Mediation is a process in which the parties work with a trained neutral to reach an acceptable resolution to the issues involved. Unlike a judicially imposed resolution, the parties seek to find common ground and forge a voluntary settlement. The job of the mediator is help the parties communicate with each other and find mutually beneficial solutions. MCR 2.410, 2.411 and 3.216, governs mediation.
Generally, cases are ordered into mediation during the pre-trial phase. Parties are given 14 days to select a mutually agreeable mediator and notify the ADR Clerk in writing. If the parties cannot agree, the court appoints a mediator from its roster of approved civil mediators.

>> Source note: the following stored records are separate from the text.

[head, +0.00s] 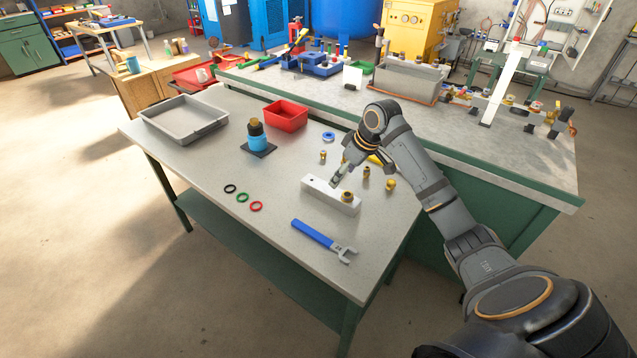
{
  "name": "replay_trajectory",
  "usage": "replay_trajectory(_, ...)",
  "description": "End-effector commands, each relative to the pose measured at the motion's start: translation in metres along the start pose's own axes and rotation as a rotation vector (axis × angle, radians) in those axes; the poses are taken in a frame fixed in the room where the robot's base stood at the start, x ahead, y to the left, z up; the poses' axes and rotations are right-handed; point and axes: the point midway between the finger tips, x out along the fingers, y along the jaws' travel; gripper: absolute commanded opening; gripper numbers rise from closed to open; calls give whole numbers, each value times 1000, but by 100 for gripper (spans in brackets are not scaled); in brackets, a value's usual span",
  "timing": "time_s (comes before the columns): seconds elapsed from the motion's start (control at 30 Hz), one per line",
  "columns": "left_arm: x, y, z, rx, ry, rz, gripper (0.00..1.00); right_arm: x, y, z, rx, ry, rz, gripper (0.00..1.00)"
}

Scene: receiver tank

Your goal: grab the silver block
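The silver block (328,199) is a pale rectangular bar lying on the grey worktable, with a brass fitting (347,196) at its right end. My right gripper (336,181) comes in from the right and points down at the middle of the block's upper side. Its fingertips are at or just above the block, and I cannot tell if they touch it. The fingers are small and overlap in this view, so their opening is unclear. My left gripper is not in view.
A blue wrench (318,237) lies in front of the block. Black, green and red rings (242,197) lie to its left. Several brass fittings (390,185) stand to its right. A blue cylinder (257,138), a red bin (286,116) and a grey tray (185,125) are farther back.

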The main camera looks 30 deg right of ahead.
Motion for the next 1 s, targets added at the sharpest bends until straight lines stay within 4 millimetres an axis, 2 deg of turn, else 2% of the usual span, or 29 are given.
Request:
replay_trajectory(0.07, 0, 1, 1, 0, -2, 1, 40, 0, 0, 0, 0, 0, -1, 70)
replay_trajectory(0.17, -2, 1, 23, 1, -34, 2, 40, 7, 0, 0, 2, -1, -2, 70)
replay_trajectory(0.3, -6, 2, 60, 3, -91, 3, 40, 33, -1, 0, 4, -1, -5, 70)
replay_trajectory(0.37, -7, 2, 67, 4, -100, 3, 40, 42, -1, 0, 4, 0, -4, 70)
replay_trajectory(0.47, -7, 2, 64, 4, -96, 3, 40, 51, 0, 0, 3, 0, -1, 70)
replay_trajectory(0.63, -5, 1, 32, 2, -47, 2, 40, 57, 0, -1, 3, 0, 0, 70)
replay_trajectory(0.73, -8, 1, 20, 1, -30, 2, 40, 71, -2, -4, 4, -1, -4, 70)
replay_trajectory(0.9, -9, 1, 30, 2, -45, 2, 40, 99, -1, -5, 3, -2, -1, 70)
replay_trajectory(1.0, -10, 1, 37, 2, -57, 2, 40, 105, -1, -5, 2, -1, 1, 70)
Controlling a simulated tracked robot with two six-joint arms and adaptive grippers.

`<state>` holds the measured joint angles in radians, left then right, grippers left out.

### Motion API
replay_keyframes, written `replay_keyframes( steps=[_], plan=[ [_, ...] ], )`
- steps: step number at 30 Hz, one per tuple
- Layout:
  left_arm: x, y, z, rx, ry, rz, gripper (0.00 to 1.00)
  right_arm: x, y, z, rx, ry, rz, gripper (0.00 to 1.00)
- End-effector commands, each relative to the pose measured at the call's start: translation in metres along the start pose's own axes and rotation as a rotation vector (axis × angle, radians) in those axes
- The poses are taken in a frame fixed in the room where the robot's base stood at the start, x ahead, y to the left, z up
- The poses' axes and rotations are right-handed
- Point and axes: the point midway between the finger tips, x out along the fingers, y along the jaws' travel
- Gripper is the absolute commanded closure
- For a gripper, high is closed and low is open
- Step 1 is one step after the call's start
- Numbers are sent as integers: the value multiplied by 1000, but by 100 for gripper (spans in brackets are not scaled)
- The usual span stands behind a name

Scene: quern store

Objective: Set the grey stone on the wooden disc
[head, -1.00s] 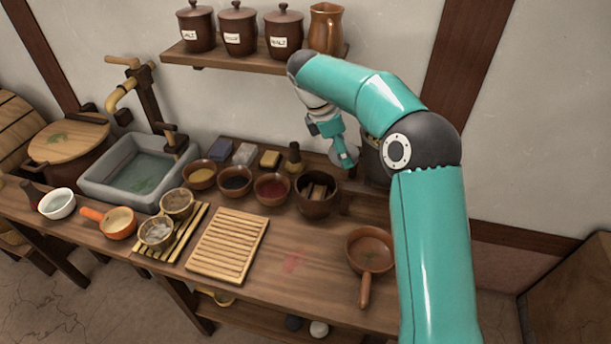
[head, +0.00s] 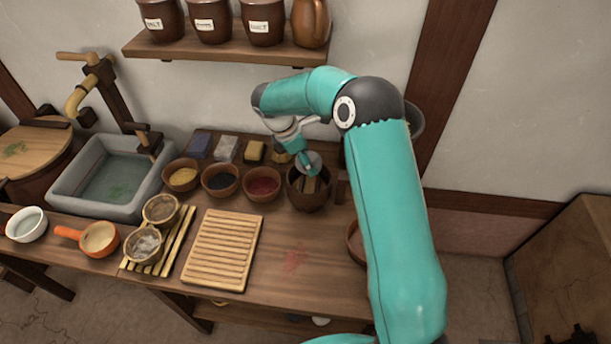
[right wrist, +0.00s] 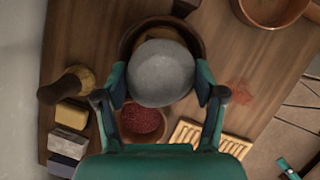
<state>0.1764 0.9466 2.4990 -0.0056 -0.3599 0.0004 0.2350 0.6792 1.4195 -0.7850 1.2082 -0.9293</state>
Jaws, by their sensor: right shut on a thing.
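The grey stone (right wrist: 160,73) is round and smooth, between the two fingers of my right gripper (right wrist: 161,88) in the right wrist view. My right gripper is shut on it. In the head view the gripper (head: 308,163) and stone are at the mouth of a dark brown pot (head: 308,202). Wooden pieces (head: 309,185) show inside the pot; I cannot tell whether they are the top of the wooden disc. In the right wrist view the stone covers most of the pot's mouth (right wrist: 126,44). Whether it touches anything below is hidden.
Bowls of yellow, dark and red contents (head: 262,183) stand left of the pot. A slatted board (head: 222,250) lies in front. A pan (right wrist: 270,8) is to the right. A jar shelf (head: 230,48) hangs above.

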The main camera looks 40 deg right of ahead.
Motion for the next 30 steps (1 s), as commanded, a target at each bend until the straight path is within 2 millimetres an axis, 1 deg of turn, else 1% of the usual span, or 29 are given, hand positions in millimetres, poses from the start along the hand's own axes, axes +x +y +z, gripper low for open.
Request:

Mediation must be completed by the discovery deadline noted in the order for mediation. All mediators are required to contact the parties, schedule a mutually agreeable time to conduct mediation and notify the court of the date. Upon completion of mediation, a Mediation Status Report form must be filed with the ADR Clerk. Cases that are not resolved in mediation proceed to case evaluation.
In conjunction with the local Community Resolution Center (CRC), a motion day domestic relations pilot program has been ongoing in the courtroom of Judge David Newblatt. The purpose of this program is to educate judges, lawyers and the public about the benefits of domestic relations mediation.